I do wonder, though, whether the RFM69 module, or perhaps even the SX1231H chip itself, is capable of doing any better under even near ideal circumstances. For example, for all I know maybe thermal noise (or something else) dominates the sx1231H below -121dB. I've presupposed that it should be capable of doing better, but an existence proof would at least establish that we aren't hunting for unicorns.
So, as a "Plan B," I'm trying to imagine how to test for that. Notionally, I'm thinking of a brute force experiment something like the following:
1. Run the RFM69 module on its own independent battery power supply, and with all IO done via optical couplers.
2. Connect the DIO0 line to a load switch that can ring a buzzer if it goes high.
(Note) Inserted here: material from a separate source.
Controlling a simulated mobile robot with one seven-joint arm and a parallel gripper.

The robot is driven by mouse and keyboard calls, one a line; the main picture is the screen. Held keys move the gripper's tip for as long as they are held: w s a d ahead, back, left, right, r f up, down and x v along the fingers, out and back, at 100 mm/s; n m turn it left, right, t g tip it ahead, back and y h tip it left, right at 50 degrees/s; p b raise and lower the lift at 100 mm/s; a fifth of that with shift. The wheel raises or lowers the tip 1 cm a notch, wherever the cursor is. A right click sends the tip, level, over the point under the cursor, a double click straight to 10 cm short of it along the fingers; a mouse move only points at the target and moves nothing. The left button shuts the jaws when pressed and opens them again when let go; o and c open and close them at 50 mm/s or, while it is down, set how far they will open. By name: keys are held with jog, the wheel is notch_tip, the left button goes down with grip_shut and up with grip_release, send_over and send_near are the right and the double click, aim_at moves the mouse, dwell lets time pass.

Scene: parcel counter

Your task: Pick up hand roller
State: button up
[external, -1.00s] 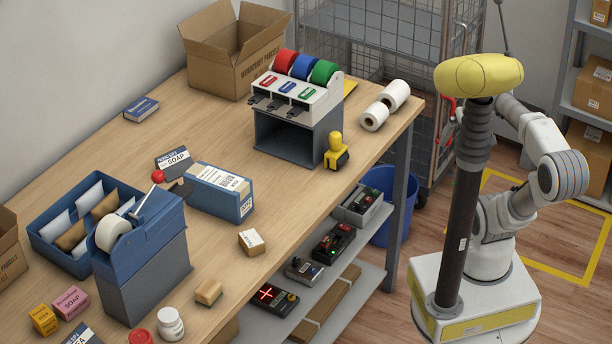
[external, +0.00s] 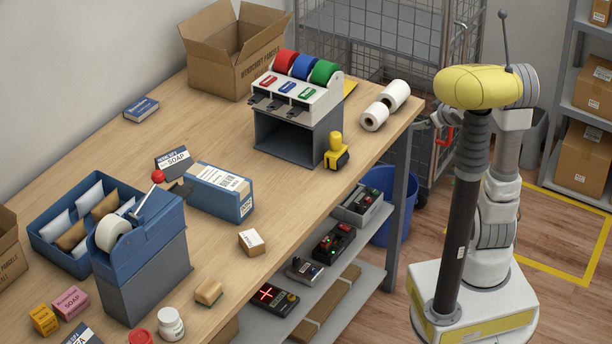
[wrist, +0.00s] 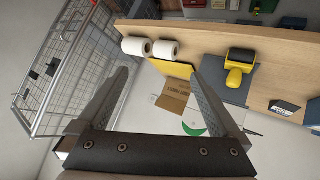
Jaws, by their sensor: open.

3. Put the RFM69 into listen-mode with a very low RSSI threshhold (maybe -122db to start with, as so far -121db is the lowest that I've seen) and a long enough sleep period to provide ample time to execute step #4
4. Initiate listen-mode, and while the RFM69 sleeps, disconnect the optical couplers from the atmega328p, and stick the radio assembly inside a sealed metal can.
5. Time how long it takes for the buzzer to ring (if it rings at all).
If the buzzer rings right away, during the first Rx period of the listen-mode cycle, then I'm inclined to think it would prove nothing more can be done. If it doesn't ring at all, after some TBD number of listen-mode cycles, then I could ratchet down the RSSI threshhold and repeat the experiment until it does, and that would establish the "best case" target to aim for in a more practical design.
It would only be worth doing if it the results were conclusive. Would the above decide the matter, or would there remain room for doubt?